▶ **SHORT EXERCISE**
The listing below contains a span that opens with the line containing "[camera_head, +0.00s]" and closes with the line containing "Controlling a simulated". Return that span exactly.
## start STORED DATA
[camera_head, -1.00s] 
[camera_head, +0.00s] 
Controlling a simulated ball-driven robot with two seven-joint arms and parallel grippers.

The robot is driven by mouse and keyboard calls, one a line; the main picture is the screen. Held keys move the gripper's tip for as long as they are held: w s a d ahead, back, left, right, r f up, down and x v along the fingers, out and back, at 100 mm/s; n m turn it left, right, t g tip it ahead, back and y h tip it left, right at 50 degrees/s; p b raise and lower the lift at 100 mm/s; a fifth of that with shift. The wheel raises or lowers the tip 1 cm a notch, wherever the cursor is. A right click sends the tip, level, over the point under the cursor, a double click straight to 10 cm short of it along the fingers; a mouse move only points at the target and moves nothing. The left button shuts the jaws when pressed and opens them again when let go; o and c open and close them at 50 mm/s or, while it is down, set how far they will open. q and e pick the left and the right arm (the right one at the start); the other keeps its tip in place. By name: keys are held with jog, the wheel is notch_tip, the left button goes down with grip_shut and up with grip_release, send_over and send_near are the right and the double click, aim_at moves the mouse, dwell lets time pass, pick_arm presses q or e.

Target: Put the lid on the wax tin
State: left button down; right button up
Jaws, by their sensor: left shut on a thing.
## end STORED DATA
▶ **ANSWER TO THE PROBLEM**
[camera_head, +0.00s] 
Controlling a simulated ball-driven robot with two seven-joint arms and parallel grippers.

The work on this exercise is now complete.